Fuji seems to have hit something of a rich product vein in its vintage-styled X series compacts.
The squarish X-M1 doesn’t fx what isn’t broken in previous models – incorporating a large 16.3 megapixel APS-C sized sensor; the same as the flagship X-Pro1 and E-M1 models that came before it. What it does offer that's new is a choice of colour schemes: black, silver, or our favourite ‘tan’ (below), as well as a tilting LCD screen – which I'll come onto later.
Powering up in just over a second, though the camera’s design could be described as ‘classic’, this serious yet approachable Fuji incorporates the latest must haves nonetheless, such as Wi-Fi connectivity, and is launched alongside a free downloadable Fujifilm Camera App that allows interaction with the latest smartphones and tablets.
The essentials are here too in that the X-M1 offers both a built-in flash and a vacant hotshoe for the addition of accessories. Plus support for Fuji’s standalone ‘X’-mount camera format is growing; with 12 own brand lenses promised by the start of 2014 to add to three produced independently by Zeiss as part of its ‘Touit’ range.

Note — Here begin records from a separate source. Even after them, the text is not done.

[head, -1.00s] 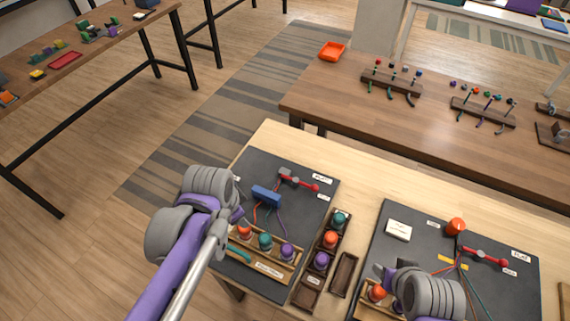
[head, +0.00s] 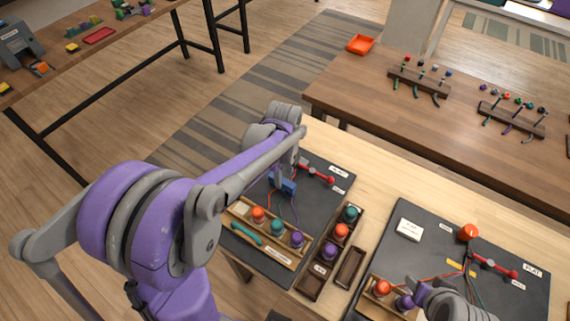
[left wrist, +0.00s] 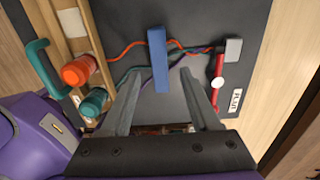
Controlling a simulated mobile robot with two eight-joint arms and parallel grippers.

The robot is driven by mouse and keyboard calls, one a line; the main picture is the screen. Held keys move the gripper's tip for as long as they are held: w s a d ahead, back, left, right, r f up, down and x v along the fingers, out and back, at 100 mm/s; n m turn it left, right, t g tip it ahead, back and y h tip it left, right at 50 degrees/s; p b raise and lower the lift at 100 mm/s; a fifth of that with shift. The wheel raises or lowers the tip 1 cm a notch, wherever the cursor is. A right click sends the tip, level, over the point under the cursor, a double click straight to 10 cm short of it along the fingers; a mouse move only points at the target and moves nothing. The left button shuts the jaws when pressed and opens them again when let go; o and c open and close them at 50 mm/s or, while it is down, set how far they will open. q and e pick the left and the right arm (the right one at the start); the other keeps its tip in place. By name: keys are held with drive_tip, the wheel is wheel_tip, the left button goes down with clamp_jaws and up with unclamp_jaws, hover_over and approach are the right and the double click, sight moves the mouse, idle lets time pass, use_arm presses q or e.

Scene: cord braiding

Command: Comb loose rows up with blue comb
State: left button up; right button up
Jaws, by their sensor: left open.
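The blue comb (head: 288,187) sits across the cords on the left dark board, partly hidden by my left arm. It also shows in the left wrist view (left wrist: 158,50), lying over orange, teal and purple cords. My left gripper (left wrist: 160,74) is open, its two fingers on either side of the comb's near part, with gaps showing. Orange (left wrist: 80,70) and teal (left wrist: 94,103) bobbins stand in the wooden rack beside it. A grey clamp (left wrist: 233,49) with a red lever holds the cords' other end. My right gripper (head: 418,290) is over the right board's rack; its jaws are unclear.
The left board's red lever (head: 318,174) is beyond the comb. A dark tray (head: 331,252) with bobbins stands between the two boards. The right board (head: 430,245) carries a white block and orange bobbin.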

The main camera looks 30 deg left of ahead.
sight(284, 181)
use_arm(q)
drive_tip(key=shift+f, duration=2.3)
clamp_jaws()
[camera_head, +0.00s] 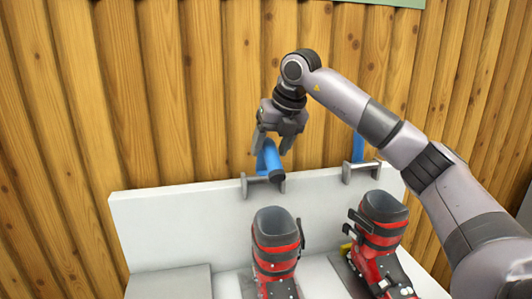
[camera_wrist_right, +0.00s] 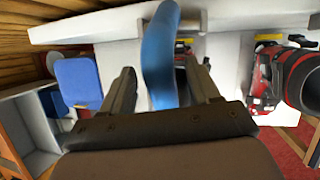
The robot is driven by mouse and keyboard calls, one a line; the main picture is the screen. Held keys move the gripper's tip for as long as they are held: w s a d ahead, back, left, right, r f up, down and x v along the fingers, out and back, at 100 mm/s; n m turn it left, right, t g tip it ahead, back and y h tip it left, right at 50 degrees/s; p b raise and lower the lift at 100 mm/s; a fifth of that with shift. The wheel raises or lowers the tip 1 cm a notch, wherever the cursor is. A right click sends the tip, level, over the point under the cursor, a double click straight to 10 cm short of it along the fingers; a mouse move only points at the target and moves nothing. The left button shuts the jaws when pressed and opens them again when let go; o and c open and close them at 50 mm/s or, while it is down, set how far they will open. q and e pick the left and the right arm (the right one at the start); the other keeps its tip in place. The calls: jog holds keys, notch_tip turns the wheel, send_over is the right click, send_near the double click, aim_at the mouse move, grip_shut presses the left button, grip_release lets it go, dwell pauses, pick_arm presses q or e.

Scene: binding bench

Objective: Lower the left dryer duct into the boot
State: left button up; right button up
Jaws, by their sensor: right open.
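The left dryer duct (camera_head: 268,160) is a blue tube with a dark end, tilted over the left bracket on the white panel. Its dark end points down above the left boot (camera_head: 276,240), a red and dark grey ski boot with an open top. The duct is clear of the boot's opening. My right gripper (camera_head: 274,148) is at the duct's upper part, with its jaws apart. In the right wrist view the blue duct (camera_wrist_right: 160,58) runs between the two open fingers. That boot is mostly hidden there. My left gripper is not in view.
A second red boot (camera_head: 383,232) stands to the right, below the right blue duct (camera_head: 358,148) and its bracket (camera_head: 361,171). My right arm passes close to both. A wooden plank wall is behind. In the wrist view a blue object (camera_wrist_right: 78,80) lies at left.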

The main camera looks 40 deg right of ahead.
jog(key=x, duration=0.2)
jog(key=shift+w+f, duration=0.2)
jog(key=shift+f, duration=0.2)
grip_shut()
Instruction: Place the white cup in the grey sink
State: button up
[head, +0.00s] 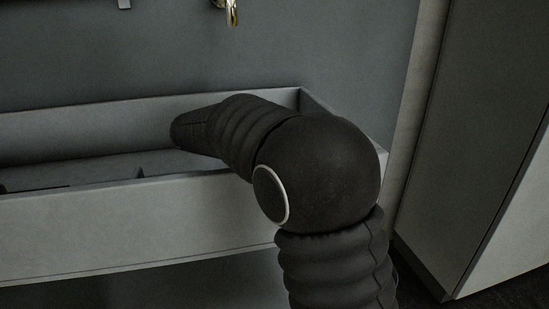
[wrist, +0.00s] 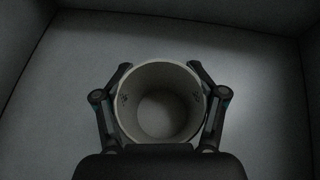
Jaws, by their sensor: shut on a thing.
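The white cup (wrist: 160,68) shows in the wrist view, seen from above into its open mouth. My gripper (wrist: 160,85) is shut on it, with one finger against each side. The grey sink (head: 110,235) is a long trough in the head view, and my arm reaches over its front wall into it. In the wrist view the sink's pale floor (wrist: 255,95) lies around and below the cup. I cannot tell whether the cup touches the floor. In the head view my gripper and the cup are hidden behind my arm and the sink wall.
A brass tap spout (head: 232,12) hangs from the wall above the sink. A tall cabinet (head: 460,130) stands at the right. Dark low shapes (head: 75,180) show inside the sink's left part. The floor around the cup looks clear.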

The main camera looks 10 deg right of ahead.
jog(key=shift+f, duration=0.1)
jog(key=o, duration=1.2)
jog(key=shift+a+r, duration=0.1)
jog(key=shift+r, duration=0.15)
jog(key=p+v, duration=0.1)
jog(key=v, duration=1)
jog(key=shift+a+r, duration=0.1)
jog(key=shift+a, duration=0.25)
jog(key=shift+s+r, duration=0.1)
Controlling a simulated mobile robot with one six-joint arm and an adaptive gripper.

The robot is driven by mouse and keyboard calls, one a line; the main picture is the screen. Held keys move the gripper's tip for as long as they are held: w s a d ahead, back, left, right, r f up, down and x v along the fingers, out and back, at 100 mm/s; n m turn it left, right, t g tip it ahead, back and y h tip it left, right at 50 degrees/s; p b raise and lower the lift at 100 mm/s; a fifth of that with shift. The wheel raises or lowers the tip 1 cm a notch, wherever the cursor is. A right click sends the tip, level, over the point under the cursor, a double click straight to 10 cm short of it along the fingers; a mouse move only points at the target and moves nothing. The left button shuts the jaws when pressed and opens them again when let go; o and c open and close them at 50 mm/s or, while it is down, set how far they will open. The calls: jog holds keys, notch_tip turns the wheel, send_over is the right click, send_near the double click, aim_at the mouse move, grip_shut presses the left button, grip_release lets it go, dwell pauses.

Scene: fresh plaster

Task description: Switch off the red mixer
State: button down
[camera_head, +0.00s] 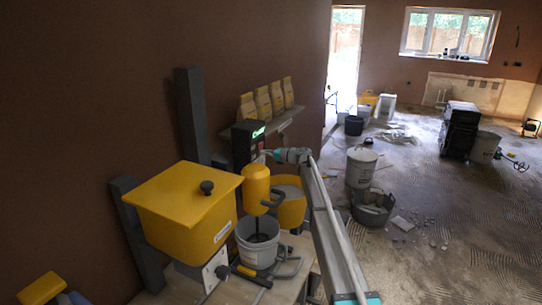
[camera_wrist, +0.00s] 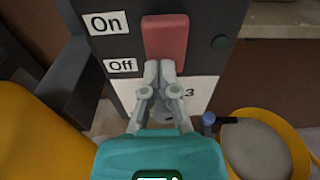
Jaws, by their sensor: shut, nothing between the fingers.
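A dark control box (camera_head: 241,143) with a lit green display stands on the bench by the wall in the head view. In the wrist view, its dark face carries a red rocker switch (camera_wrist: 165,36). An "On" label (camera_wrist: 105,23) sits left of the switch's upper part, an "Off" label (camera_wrist: 121,65) by its lower end. My gripper (camera_wrist: 159,68) is shut and empty, its fingertips at the switch's lower end; I cannot tell whether they touch. The stirring mixer (camera_head: 256,186) in the head view has a yellow body, above a white bucket (camera_head: 257,251). I see no red mixer body.
A yellow hopper (camera_head: 180,208) stands left of the mixer. A yellow tub (camera_head: 292,211) is close behind my arm; it shows low right in the wrist view (camera_wrist: 303,151). Several bags line a shelf (camera_head: 285,118) above. Buckets stand on the floor at right.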

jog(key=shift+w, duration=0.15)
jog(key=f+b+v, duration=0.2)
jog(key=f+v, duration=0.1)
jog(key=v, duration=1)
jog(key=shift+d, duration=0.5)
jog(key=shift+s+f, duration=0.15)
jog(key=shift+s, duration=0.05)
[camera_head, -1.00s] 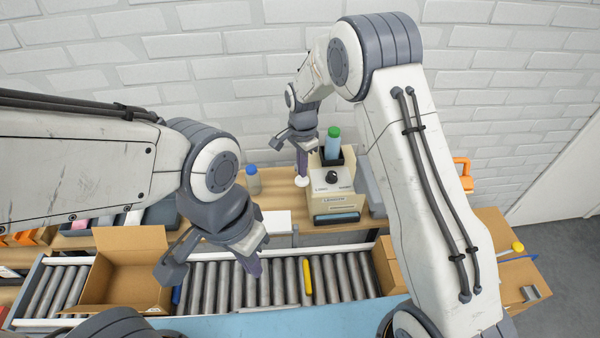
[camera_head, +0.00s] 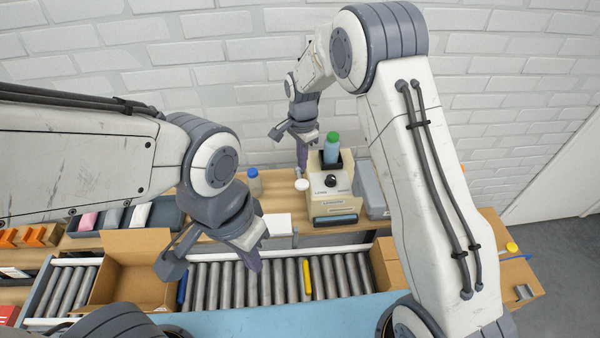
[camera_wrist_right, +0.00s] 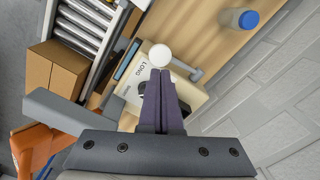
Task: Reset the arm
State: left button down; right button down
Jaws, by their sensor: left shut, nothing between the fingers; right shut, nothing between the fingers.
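My left gripper (camera_head: 254,262) hangs over the roller conveyor, to the right of the open cardboard box, and is shut and empty. My right gripper (camera_head: 301,166) is over the back table, just left of the cream machine (camera_head: 333,201) with a black knob. Its fingers also show in the right wrist view (camera_wrist_right: 160,78), pressed together with nothing between them. A white round disc or knob (camera_wrist_right: 159,55) lies just beyond its fingertips in that view; I cannot tell if they touch.
An open cardboard box (camera_head: 133,290) stands on the roller conveyor (camera_head: 232,284). A green-capped bottle (camera_head: 332,148) stands in the machine's holder. A blue-capped bottle (camera_head: 254,184) stands on the wooden table. A grey case sits right of the machine. A yellow stick lies on the rollers.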

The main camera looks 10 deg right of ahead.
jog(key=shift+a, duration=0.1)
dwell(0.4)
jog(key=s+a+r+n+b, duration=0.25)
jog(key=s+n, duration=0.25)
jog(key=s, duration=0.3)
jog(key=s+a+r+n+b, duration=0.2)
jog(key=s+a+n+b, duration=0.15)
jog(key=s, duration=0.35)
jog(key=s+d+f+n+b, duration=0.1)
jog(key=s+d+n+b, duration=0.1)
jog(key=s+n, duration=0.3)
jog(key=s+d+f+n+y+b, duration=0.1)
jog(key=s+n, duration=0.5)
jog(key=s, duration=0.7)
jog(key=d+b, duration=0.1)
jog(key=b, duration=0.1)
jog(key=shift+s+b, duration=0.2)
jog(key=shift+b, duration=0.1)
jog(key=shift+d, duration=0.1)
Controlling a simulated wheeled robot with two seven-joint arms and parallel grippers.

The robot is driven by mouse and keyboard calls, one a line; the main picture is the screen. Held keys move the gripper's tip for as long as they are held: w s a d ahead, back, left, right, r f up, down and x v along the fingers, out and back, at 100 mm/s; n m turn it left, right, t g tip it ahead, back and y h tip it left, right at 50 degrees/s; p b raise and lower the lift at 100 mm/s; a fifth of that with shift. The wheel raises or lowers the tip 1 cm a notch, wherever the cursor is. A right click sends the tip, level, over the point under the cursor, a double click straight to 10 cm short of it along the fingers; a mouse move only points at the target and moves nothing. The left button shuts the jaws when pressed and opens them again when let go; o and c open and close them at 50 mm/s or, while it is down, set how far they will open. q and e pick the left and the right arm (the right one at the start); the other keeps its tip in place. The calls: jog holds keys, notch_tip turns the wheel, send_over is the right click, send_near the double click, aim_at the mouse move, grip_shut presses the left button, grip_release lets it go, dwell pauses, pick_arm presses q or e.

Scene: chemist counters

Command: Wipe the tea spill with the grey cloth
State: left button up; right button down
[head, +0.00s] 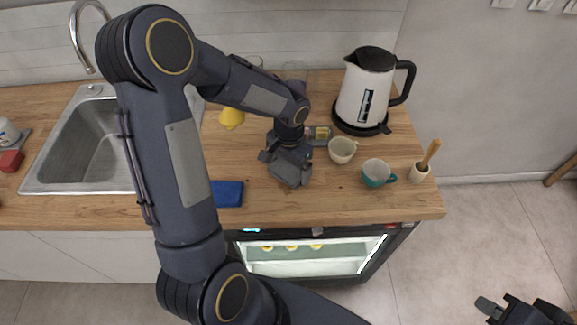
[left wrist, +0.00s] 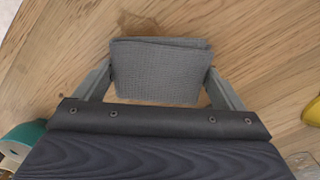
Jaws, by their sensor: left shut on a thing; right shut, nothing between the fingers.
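My left gripper (head: 286,163) is low over the wooden counter, pointing down, and is shut on the grey cloth (head: 290,172). In the left wrist view the folded, ribbed grey cloth (left wrist: 160,72) sits between the two fingers of my left gripper (left wrist: 162,80). A brown stain, the tea spill (left wrist: 138,22), shows on the wood just beyond the cloth's far edge; the cloth may hide part of it. My right gripper (head: 490,308) is shut and empty at the lower right, over the floor, away from the counter.
A kettle (head: 364,95), a cream mug (head: 342,150), a teal cup (head: 376,174) and a small pot (head: 419,172) stand right of my left gripper. A blue cloth-like item (head: 227,193) and a sink (head: 80,145) are left. A yellow item (head: 231,118) lies behind.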

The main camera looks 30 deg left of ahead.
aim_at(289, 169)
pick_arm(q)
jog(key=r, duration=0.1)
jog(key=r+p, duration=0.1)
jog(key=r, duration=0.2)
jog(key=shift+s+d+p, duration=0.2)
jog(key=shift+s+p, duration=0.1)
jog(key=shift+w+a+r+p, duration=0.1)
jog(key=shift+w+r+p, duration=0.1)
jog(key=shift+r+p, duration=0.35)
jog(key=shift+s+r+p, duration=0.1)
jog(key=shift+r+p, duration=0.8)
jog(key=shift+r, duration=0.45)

Also worth mentioning is the fact that the latest Fuji boasts a higher than average 350-frame battery life. It's not a patch on a semi-pro DSLR at this price perhaps, but a decent showing for its camera class.
The detail is undoubtedly down to the combination of a good quality lens and large APS-C sized sensor, of the same surface area as those found in actual digital SLRs. If you want punchy in-your-face colours as a default setting then look elsewhere, with the Fuji favouring subtlety and thus naturalism that will win converts in those who admired its old Provia and Astia film in days gone by.
Thankfully as with its fixed and interchangebale lens ‘X’ series predecessors, this camera is not just a pretty fascia either. The X-M1 when equipped with 16-50mm kit zoom is capable of delivering some creamily smooth colour tones and some lovely shallow depth of field effects, even though the maximum f/3.5 lens aperture (running up to f/5.6 at the telephoto end) isn’t especially bright nor fast.
One new feature the XM-1 features over its predecessors is a 3-inch, 920k dot resolution tilting LCD screen to achieve more creative or otherwise awkward framing. It delivers this whilst being roughly half the size of a traditional SLR at 66.5mm high and 39mm in depth – so of similar dimensions and feel to both the Olympus E-P5 and Panasonic GX7. Yet unlike that Panasonic, the X-M1 disappointingly doesn’t feature a built in eye-level viewfinder at all.
Those keen photographers who up until now had been considering an Olympus Pen for its ‘old fashioned’ levers and dials, or even a Leica at a push, will perhaps now want to take a closer look at what Fuji is offering these days, and in the case of the XM-1 for a fair amount less.